Tratamos também de defesa de ataques cibernéticos e formas de indução de um mercado interno na Amazônia.
 
Qual entrave impediu que esses projetos fossem em frente?
 
Passamos a enfrentar resistência do Ministério da Economia, do Ministério da Infraestrutura, não tivemos apoio. Queríamos incluir esses programas no Plano Plurianual, para poder garantir a implementação, que mesmo que houvesse atrasos. Foi feita, então, uma manobra postergatória de modo que quando terminou o prazo para o PPA nenhum desses projetos foi inserido.
 
O sr. falou com o ministro Paulo Guedes sobre isso?

 
Não tive oportunidade de falar diretamente com o ministro Paulo Guedes, porque existe uma inversão. O sistema de planejamento estratégico do Brasil infelizmente foi perdido. Em 20 anos, que o Brasil deu o salto de 37ª economia para 7ª economia por causa do planejamento integrado. Quando veio o processo de democratização, os governos foram perdendo o planejamento "top-down" (de cima para baixo), foram descentralizando. O xeque-mate foi o Fernando Henrique criar o Ministério do Planejamento. A antiga Secretaria de Planejamento da Presidência desapareceu e o presidente hoje tem menos poder do que o ministro da Economia. Então, quando se precisa de algum cargo, tem-se que ir de pires na mão pedir ao ministro da Economia. Quando precisa de recursos, a mesma coisa. Há uma inversão. Esse sistema que existe hoje "bottom-up" (de baixo para cima) teria que ser invertido. Isso foi uma das causas da resistência lá no governo. Ninguém quer perder o poder.
 
Houve resistência também do ministro Jorge Oliveira?
 
Não é só o ministro. No caso dele é uma questão de alcance e percepção. Ele não entendeu direito o papel da SAE. Mas ele não foi o maior problema. O problema foram as resistências de alguns outros ministros, como o da Infraestrutura, e a falta de apoio do centro de governo. Então, nós vamos continuar na mediocridade, o PIB aumentando muito pouco, quando temos potencial de crescer até 4%.
 
Por quais motivos o plano não foi à frente, mesmo depois da assinatura do presidente Bolsonaro?

 
Ele assinou sem entender bem o que estava assinando. Ele tem boa intenção, é um idealista, mas não tem uma consistência estratégica. Ele precisa ouvir quem tem. Não está havendo essa possibilidade.
 
A saída do governo em situações adversas do sr. e do general Santos Cruz pode fazer com que os militares deixem de apoiar o governo?
 
Não creio que tenha influência direta, não. Isso apenas enfraquece um pouco aquela esperança do estamento militar na recuperação do país e na decolagem que estava se imaginando. O Santos Cruz, devido às operações que ele fez no Haiti e depois no Congo, tornou-se um cara muito respeitado no mundo, tanto que de vez em quando o secretário-geral da ONU liga para ele para pedir opiniões. Ele não é conhecido no Brasil, mas no mundo é.

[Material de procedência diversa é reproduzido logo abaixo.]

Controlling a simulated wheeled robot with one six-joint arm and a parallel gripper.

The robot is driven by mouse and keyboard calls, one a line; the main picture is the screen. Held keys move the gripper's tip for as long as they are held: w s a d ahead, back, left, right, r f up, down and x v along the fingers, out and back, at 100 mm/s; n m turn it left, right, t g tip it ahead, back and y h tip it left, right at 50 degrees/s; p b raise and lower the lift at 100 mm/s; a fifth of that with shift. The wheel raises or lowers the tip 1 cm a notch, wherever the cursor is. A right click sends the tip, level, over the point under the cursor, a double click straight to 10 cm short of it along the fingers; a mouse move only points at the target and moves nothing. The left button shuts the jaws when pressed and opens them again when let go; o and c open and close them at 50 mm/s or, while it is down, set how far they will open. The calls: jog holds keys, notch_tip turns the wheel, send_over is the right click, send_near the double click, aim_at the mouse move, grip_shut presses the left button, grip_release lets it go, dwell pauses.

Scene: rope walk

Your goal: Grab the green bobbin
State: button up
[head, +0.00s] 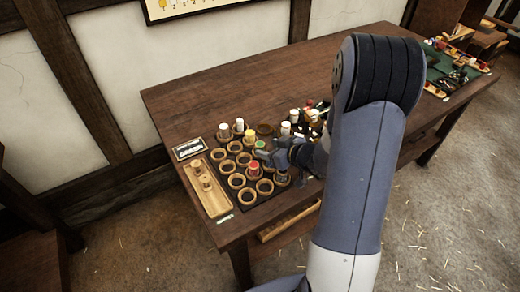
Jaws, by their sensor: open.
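The green bobbin (260,144) shows as a small green top in the rack of round wooden cups (237,181) on the table. My gripper (264,157) is low over the rack, right beside the green bobbin, with its jaws apart. The picture is too small to tell whether a finger touches the bobbin or whether it lies between the fingers. My arm comes in from the right and hides part of the rack and table behind it.
White bobbins (224,129) stand at the rack's back. A wooden tray (208,190) lies left. The table's back left (210,95) is clear.

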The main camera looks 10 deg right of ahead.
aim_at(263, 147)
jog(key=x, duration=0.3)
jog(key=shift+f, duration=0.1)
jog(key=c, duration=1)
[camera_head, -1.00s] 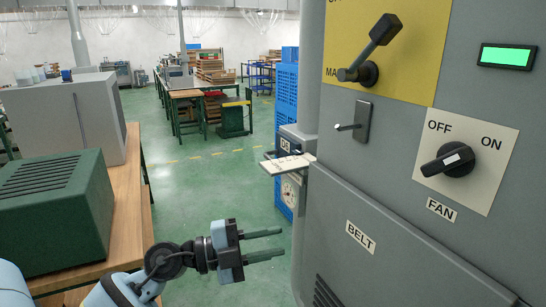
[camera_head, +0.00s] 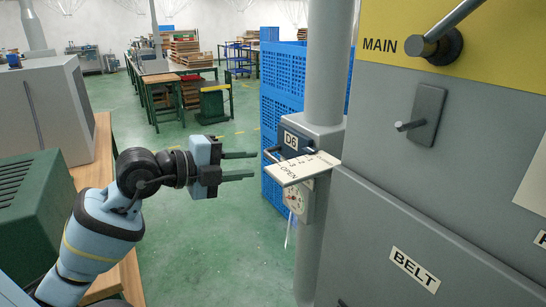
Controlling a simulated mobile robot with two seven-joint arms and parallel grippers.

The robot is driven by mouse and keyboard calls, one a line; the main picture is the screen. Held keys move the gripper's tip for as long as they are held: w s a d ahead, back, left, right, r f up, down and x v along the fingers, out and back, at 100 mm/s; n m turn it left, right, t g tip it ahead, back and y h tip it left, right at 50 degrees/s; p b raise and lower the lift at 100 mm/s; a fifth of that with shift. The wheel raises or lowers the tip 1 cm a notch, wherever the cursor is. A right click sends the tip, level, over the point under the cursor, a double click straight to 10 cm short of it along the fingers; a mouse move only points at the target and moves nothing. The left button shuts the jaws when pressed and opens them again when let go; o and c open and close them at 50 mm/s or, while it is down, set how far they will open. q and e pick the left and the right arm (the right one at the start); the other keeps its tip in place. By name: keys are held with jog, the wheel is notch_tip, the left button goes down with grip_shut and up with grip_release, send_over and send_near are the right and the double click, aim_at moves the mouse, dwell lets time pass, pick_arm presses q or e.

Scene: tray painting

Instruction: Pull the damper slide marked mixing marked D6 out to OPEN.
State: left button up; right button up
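The damper housing (camera_head: 310,133) is a grey box on a vertical grey duct, with a dark label plate that reads D6 or similar (camera_head: 291,140). A pale flat plate (camera_head: 302,168) juts out below the label towards the left, with OPEN and several scale marks on it. A small dark handle-like part (camera_head: 270,153) shows at the label's lower left; how far the slide is out I cannot tell. My right gripper is not in view.
Grey machine panels with BELT (camera_head: 414,270) and MAIN (camera_head: 380,45) labels fill the right. Blue crates (camera_head: 283,75) stand behind the duct. A wooden bench (camera_head: 100,170) with a green box (camera_head: 35,205) is at left.

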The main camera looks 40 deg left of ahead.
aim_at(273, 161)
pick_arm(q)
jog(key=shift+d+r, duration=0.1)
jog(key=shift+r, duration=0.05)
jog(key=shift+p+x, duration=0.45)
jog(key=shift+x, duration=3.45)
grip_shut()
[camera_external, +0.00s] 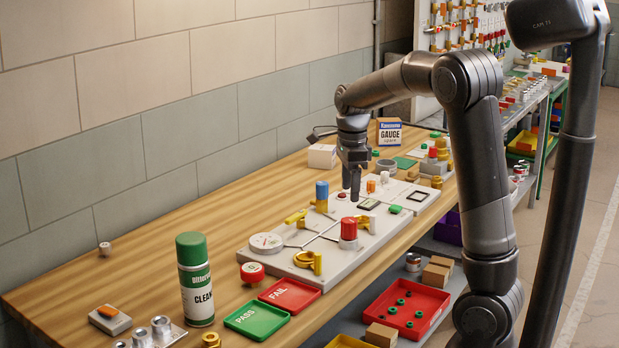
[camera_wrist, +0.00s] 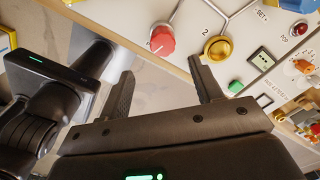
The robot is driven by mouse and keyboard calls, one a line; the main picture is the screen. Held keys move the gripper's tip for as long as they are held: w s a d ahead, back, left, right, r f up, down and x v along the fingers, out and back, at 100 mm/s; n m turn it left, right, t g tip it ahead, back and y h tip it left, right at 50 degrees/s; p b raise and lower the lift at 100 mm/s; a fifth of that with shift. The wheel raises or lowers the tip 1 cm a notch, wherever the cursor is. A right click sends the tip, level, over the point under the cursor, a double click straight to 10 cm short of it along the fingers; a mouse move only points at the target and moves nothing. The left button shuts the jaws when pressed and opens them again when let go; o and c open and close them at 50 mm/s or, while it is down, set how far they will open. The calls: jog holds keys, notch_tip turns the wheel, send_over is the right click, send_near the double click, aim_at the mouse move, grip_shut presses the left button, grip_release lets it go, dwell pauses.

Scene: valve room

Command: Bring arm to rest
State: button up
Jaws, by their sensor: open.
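My gripper (camera_external: 351,192) hangs pointing down from my bent arm, over the far part of the white valve board (camera_external: 330,262) on the wooden bench. In the wrist view the two dark fingers of my gripper (camera_wrist: 162,68) stand wide apart with nothing between them. The red knob (camera_external: 348,229) stands on the board nearer the camera than my gripper; a red knob (camera_wrist: 162,39) and a gold knob (camera_wrist: 217,48) show beyond the fingertips in the wrist view. Whether the fingertips touch the board is hard to tell.
A blue-topped valve (camera_external: 321,192) and yellow levers (camera_external: 308,261) rise from the board. A green spray can (camera_external: 195,280), a red FAIL tray (camera_external: 289,296) and a green PASS tray (camera_external: 256,320) are at the near end. Bare wood lies along the wall.

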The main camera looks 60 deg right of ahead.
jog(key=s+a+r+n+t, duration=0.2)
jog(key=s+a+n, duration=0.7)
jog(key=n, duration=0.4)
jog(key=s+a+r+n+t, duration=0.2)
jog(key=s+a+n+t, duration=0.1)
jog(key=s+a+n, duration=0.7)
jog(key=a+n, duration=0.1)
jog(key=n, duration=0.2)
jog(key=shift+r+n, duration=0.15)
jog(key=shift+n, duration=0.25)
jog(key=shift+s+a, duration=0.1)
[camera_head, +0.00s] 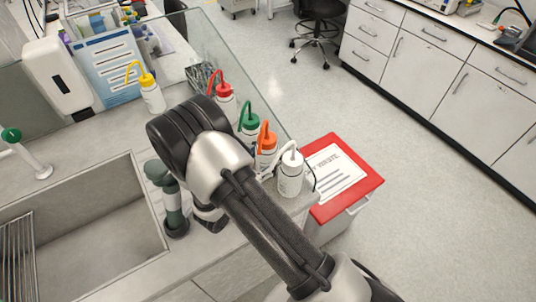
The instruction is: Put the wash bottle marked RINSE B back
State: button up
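Several wash bottles with coloured caps and bent spouts stand at the counter's right end and farther back. They are a yellow-capped bottle (152,97), a red-capped bottle (224,107), a green-capped bottle (249,130), an orange-capped bottle (266,150) and a white-capped bottle (291,181). Their labels are too small to read, so I cannot tell which is RINSE B. My arm reaches up across the middle, and its bent joint covers the counter left of the bottles. My gripper does not show; whether it holds anything is hidden.
A sink (85,225) lies at the left, with a grey-green upright fixture (175,210) at its right edge. A clear panel (232,58) runs along the counter's far edge. A red-topped bin (366,187) stands beyond the counter's end. A wire basket (203,76) sits behind the bottles.

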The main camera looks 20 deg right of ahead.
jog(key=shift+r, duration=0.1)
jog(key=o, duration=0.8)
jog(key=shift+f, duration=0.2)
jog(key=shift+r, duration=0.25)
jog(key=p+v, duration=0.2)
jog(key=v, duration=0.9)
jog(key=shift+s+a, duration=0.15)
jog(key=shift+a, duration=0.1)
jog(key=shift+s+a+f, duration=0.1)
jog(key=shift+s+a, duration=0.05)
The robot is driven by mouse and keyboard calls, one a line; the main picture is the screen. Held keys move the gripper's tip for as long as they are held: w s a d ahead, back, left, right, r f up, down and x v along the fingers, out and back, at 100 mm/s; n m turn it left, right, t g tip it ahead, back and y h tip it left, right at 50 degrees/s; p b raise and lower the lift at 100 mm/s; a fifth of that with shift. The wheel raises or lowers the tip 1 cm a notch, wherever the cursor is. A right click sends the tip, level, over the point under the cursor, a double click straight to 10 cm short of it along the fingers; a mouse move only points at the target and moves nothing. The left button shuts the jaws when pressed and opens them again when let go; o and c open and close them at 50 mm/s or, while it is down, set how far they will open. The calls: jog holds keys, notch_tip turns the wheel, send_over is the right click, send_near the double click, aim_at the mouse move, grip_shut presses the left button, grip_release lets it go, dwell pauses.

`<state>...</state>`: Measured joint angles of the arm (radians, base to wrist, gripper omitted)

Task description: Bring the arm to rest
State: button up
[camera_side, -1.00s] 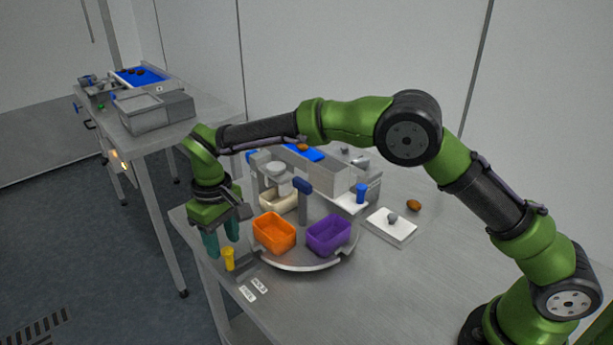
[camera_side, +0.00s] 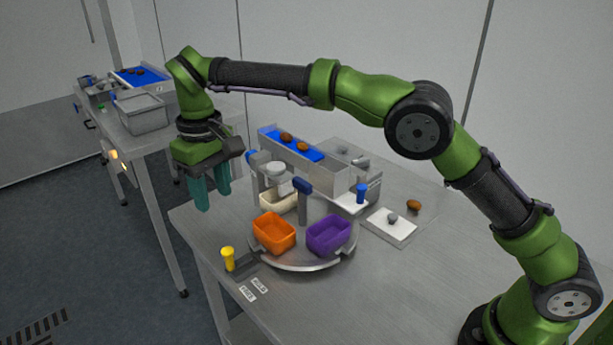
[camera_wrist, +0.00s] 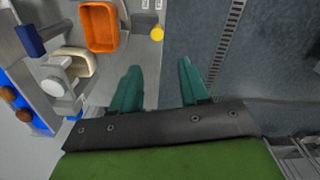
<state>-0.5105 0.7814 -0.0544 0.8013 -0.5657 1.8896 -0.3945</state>
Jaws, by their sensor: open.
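My gripper (camera_side: 211,190) is open and empty in the side view, pointing down. It hangs in the air above the left end of the table, left of the round stand and above the yellow peg (camera_side: 228,258). In the wrist view its two teal fingers (camera_wrist: 158,88) are spread apart with nothing between them. The yellow peg (camera_wrist: 157,33) shows beyond the fingertips there, apart from them. My arm is raised and bent across the back of the table (camera_side: 330,295).
An orange bin (camera_side: 273,232), a purple bin (camera_side: 328,236) and a cream bin (camera_side: 278,201) stand on the round stand. Behind is a blue belt (camera_side: 292,145) with brown dates. A white pad (camera_side: 391,227) with a grey piece lies right. A second bench (camera_side: 150,140) stands back left.

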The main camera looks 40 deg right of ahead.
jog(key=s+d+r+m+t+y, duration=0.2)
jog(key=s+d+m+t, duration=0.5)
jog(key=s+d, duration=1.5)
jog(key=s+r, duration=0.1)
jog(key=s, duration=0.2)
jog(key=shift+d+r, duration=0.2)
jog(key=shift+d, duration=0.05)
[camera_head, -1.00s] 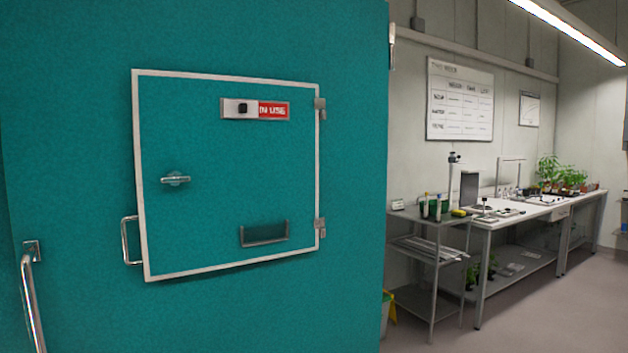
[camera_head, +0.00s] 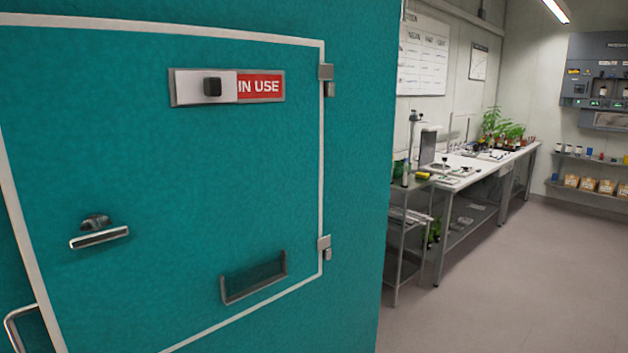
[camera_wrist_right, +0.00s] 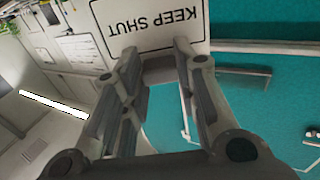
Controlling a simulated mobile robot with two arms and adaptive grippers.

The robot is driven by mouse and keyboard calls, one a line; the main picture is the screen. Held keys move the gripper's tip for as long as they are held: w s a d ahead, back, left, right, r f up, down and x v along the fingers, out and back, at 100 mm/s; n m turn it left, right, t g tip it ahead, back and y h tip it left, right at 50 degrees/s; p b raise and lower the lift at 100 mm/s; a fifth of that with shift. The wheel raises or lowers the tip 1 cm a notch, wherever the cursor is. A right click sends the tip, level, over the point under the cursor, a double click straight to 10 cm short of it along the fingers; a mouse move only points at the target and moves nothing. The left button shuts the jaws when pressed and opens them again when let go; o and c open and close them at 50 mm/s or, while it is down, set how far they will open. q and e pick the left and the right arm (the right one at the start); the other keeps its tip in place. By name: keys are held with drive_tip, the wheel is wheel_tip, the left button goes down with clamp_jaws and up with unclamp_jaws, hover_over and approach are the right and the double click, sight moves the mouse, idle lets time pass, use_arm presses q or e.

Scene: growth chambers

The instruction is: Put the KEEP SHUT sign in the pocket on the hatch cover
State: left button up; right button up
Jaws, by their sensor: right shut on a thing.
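The hatch cover (camera_head: 130,150) is a teal panel with a pale frame, closed flush in the teal wall. Its pocket (camera_head: 254,279) is a shallow grey holder low on the right and looks empty. The pocket also shows in the right wrist view (camera_wrist_right: 243,76). The KEEP SHUT sign (camera_wrist_right: 150,22) is a white plate with black lettering, upside down in the right wrist view. My right gripper (camera_wrist_right: 160,62) is shut on the sign's edge and holds it apart from the hatch. Neither gripper shows in the head view.
On the cover are a slider plate (camera_head: 205,87) reading IN USE and a handle (camera_head: 100,238). Hinges (camera_head: 325,245) are at its right edge. A steel shelf cart (camera_head: 405,240) and a long bench (camera_head: 490,165) stand to the right. The floor (camera_head: 510,270) there is clear.

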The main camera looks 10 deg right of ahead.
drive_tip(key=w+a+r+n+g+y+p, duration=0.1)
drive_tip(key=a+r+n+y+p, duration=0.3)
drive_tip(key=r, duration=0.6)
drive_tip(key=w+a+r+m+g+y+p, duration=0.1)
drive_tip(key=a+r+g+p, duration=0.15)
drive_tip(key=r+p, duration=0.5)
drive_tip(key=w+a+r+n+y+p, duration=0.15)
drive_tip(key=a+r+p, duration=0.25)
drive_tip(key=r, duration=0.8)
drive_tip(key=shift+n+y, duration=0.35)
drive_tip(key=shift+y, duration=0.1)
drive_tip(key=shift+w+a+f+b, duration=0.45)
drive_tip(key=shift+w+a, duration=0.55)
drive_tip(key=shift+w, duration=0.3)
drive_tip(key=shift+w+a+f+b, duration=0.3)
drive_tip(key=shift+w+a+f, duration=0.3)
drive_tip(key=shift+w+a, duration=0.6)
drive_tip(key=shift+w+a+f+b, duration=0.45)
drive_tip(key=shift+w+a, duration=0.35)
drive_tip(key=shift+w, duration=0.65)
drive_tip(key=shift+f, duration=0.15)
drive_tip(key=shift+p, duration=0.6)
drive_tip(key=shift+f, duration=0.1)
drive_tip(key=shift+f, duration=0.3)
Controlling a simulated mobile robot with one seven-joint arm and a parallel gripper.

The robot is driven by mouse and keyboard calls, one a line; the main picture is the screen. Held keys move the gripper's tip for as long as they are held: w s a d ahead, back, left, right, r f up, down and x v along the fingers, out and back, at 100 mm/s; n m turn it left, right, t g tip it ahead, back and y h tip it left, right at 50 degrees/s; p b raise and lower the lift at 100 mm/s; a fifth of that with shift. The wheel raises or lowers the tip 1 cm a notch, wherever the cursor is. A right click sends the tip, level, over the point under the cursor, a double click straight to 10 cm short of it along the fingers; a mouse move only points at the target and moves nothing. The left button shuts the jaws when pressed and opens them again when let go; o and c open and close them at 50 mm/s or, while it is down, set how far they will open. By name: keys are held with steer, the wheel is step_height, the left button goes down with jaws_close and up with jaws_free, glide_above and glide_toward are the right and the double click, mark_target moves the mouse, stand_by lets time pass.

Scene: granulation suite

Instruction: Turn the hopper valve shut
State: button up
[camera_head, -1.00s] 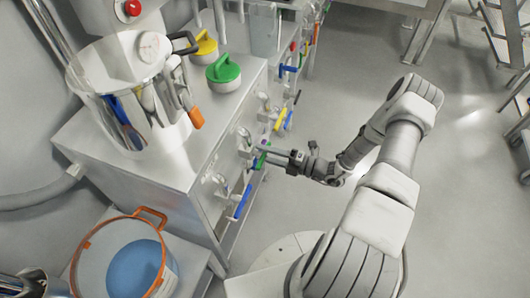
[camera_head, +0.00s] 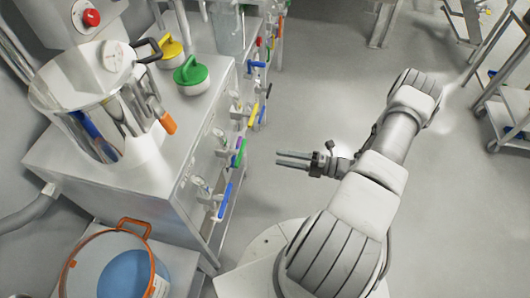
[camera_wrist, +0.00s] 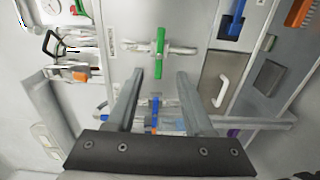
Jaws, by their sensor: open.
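Several small valves with coloured levers line the cabinet front; I cannot tell for sure which one is the hopper valve. A green lever (camera_head: 240,152) is level with my gripper (camera_head: 278,158) in the head view. My gripper is open and empty, a clear gap to the right of the levers. In the wrist view a green lever (camera_wrist: 160,48) stands upright across a horizontal pipe, beyond and between the fingertips (camera_wrist: 160,75). A blue lever (camera_wrist: 155,104) shows between the fingers. The steel hopper (camera_head: 95,100) stands on the cabinet, with an orange-ended handle (camera_head: 168,123) at its side.
The steel cabinet (camera_head: 165,170) carries green (camera_head: 191,76) and yellow (camera_head: 170,47) knobbed lids. A blue lever (camera_head: 224,202) juts out nearer me. An orange-rimmed tub (camera_head: 120,222) stands at lower left. A trolley (camera_head: 505,110) is at right. The floor between is clear.

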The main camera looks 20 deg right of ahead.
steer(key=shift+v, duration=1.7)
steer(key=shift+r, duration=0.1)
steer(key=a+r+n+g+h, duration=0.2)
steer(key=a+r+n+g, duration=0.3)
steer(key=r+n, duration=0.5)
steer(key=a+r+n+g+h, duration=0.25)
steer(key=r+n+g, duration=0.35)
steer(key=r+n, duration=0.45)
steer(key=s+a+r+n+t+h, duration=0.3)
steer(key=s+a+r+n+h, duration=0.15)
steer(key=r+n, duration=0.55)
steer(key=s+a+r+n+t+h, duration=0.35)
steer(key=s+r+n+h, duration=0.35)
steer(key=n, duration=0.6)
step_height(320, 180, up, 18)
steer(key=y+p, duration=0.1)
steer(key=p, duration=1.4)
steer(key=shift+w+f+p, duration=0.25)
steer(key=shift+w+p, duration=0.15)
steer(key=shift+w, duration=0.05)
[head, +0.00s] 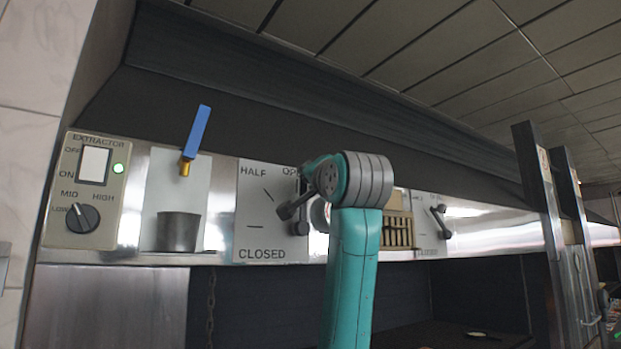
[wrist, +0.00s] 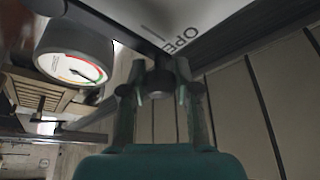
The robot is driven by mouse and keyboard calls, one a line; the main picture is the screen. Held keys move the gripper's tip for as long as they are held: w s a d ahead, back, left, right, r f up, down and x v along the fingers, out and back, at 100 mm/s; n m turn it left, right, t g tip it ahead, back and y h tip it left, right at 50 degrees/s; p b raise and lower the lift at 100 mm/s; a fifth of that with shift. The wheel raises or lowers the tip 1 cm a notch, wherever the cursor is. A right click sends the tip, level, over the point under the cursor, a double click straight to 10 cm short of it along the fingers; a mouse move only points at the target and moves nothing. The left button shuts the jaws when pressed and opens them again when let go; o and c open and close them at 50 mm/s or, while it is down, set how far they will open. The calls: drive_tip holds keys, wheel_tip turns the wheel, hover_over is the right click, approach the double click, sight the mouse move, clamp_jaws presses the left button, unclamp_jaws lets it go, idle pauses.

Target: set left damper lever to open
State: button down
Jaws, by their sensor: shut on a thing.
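The left damper panel (head: 262,215) is pale, with HALF, CLOSED and a partly hidden OPEN label. Its dark lever (head: 290,211) shows at the panel's right side, partly hidden by my arm. In the wrist view, the lever's knob (wrist: 157,82) sits between the two fingers of my gripper (wrist: 158,95), which is shut on it. The lever's bar runs from the knob to the upper left. The knob is near the OPEN label (wrist: 183,38) and its tick mark. I cannot tell whether the lever lines up exactly with that tick.
A round gauge (wrist: 75,58) stands close to my gripper's left in the wrist view. Left of the panel are a blue-handled tap (head: 195,135), a dark cup (head: 178,232) and the extractor switch box (head: 90,190). A second damper lever (head: 440,215) is to the right.

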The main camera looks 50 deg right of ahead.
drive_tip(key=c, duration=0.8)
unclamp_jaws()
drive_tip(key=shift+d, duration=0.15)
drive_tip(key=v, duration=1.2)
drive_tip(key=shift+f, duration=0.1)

Ele saiu por razões pequenas, que nada tinham a ver com assuntos de Estado. Simplesmente porque queria controlar as verbas da Secom e o Carlos Bolsonaro queria direcioná-las. Ele não aceitou e terminou se indispondo.
 
O presidente é honesto, é idealista. Falta um pouco de consistência. Ele vai ter que entender mais para a frente que governar é muito mais que uma ação entre amigos. Isso, infelizmente, ele vai entender a duras penas. os amigos se transformam em inimigos e os inimigos se mantêm ativados. Então, vai crescendo a polarização contrária e ele vai ficando isolado. Como ele é inteligente, pode ser que ele acorde e passe a direcionar a coisa como devem ser.
 
O que achou da fala do ministro Paulo Guedes sobre a volta do AI-5?
 
Foram arroubos. O Chile foi apanhado de surpresa pela campanha terrorista que foi feita. O que foi comentado tem a ver com esse cenário. O que aconteceu no Chile é um ensaio para a grande ação que está sendo programada para o Brasil. Começou no Chile, mas houve na Bolívia e Colômbia. Imagino que o ministro Paulo Guedes tenha externado preocupação em relação a esse cenário caótico, uma conflagração.
 
Mas ele falou claramente em adoção do Ai-5…
 
Acredito que o ato institucional foi citado como símbolo. AI-5 não existe mais.
 
Como o sr. acha que vai ser a influência de Lula, agora em liberdade, nas eleições municipais do ano que vem?

 
O que a gente tem observado é que nos redutos eleitorais do PT, como é o caso da Bahia, ele está tendo decepções. Ele é uma liderança que passou. Não creio que vá afetar em nada. Eu, particularmente, considero que essa decisão do Supremo é inaceitável, consagra a impunidade e contraria frontalmente 90% da opinião pública. Foi um ato irresponsável.
 
O sr. não acha que se o Judiciário se guiar somente pela opinião pública corre o risco de fazer justiçamento em vez de justiça?
 
O que a opinião pública quer é que o criminoso cumpra a sua pena Veja: em alguns redutos, como no interior da Bahia, partiu-se para o justiçamento, que é uma aberração, por falta de credibilidade no processo de Justiça. Tem acontecido linchamentos quando pegam bandidos, por uma questão de se consagrar a impunidade.
 
Não acha que algumas falas mais agressivas do presidente Bolsonaro influenciam em casos assim?
 
Acho que é mais arroubo, não creio que tenha consistência para isso.
 
Qual a sua expectativa para a continuação do governo?
 
Torço para que o governo dê certo, mas se acontecer vai ser por acaso. Não há uma integração, uma ação planejada. Poderá dar certo pela qualidade dos ministros, pelo empenho do pessoal que está focado em suas áreas específicas. Não por uma questão de planejamento.
 
O que poderia levar o governo a retomar o planejamento?

 
Está previsto que o Brasil vai entrar na OCDE, é uma intenção do governo. Se isso acontecer, uma das cláusulas essenciais da OCDE é que ative o centro de governo, integração dos ministérios com a visualização do cenário que se quer construir e a implementação de programas para atingir essas metas de longo prazo. Aí vai ter que existir um planejamento estratégico. Isso vai obrigar os burocratas a despertarem para essa necessidade. Por um canal transverso vamos fazer o que tem que ser feito.
 
O sr. ficou magoado com sua passagem pela SAE, acha que faltou consideração?
 
Não houve uma consideração. Mas é direito de uma pessoa não ter consideração. Assim como tenho direito de não atender o telefonema do secretário dele. Não quer dizer que eu esteja revoltado. Uma coisa é a sua conveniência. Outra coisa é o interesse do país.